То есть образ героя в первобытной литературе соответствует идеалу человека – лидера, предводителя-мужчины в первобытном представлении. И этот идеал необходимо иметь в голове каждому – для того, чтобы вообще формировался народ и наматывался на этот идеал героя. Вот есть такой могучий представитель – есть род, племя. Нет могучего харизматичного вожака – ну, и велик шанс, что другое племя в битве это разобьет, женщин уведет, мужчин перебьет, вберет в себя, и ничего больше не будет. Роль героя и личности в истории люди понимали очень рано.
Это видно даже на примере волчьих стай, собачьих стай. Вожак – это, знаете, огромное дело. Недаром иногда какие-то стаи вступают в поединок методом поединка вожаков. Вот чей вожак здоровее – он потом и другую стаю себе подчиняет. Вот и у нас с вами бывало то же самое.
То есть: «литература без героя» – а о чем, собственно, еще рассказывать? О чем бы ты ни рассказывал – надо, чтобы это было здорово.

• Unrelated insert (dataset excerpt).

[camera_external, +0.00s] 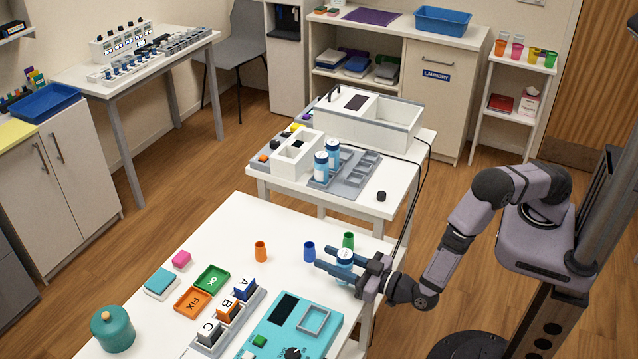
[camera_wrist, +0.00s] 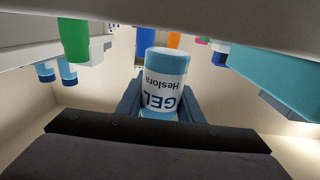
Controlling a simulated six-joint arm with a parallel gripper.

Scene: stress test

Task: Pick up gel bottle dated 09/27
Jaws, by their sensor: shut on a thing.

А чтобы это было здорово – должен быть герой, который делает здорово. Невозможна была безгероичная литература.
И литература возникает, на всех своих ранних стадиях во всех аспектах, как литература экстраординарного. Возьмем ли мы сказки, или возьмем мы легенды, или возьмем мы мифы, или возьмем мы сказания, которые существуют практически у всех народов, – это литература о героях: будь это боги, или будь это бойцы, или будь это охотники.
Или будь это еще одна разновидность: кто-нибудь, какие-нибудь хитроумные, потому что в сказках о животных, которые есть у всех народов, всегда есть какое-нибудь животное особенно хитрое. Это тоже все ценилось. Вот как есть хитрое животное: у кого – лиса, у кого – маленький олень канчиль, у кого – кто-нибудь еще, – так же и персонажи бывали вот такие плуты. Появляется некий зародыш будущего плутовского романа, где кто-то – эдакий шут, которому почему-то можно говорить правду, над ним смеются – он веселит, но он и такой маленький побочный герой: одно из кривых зеркал, которое отражает реального героя.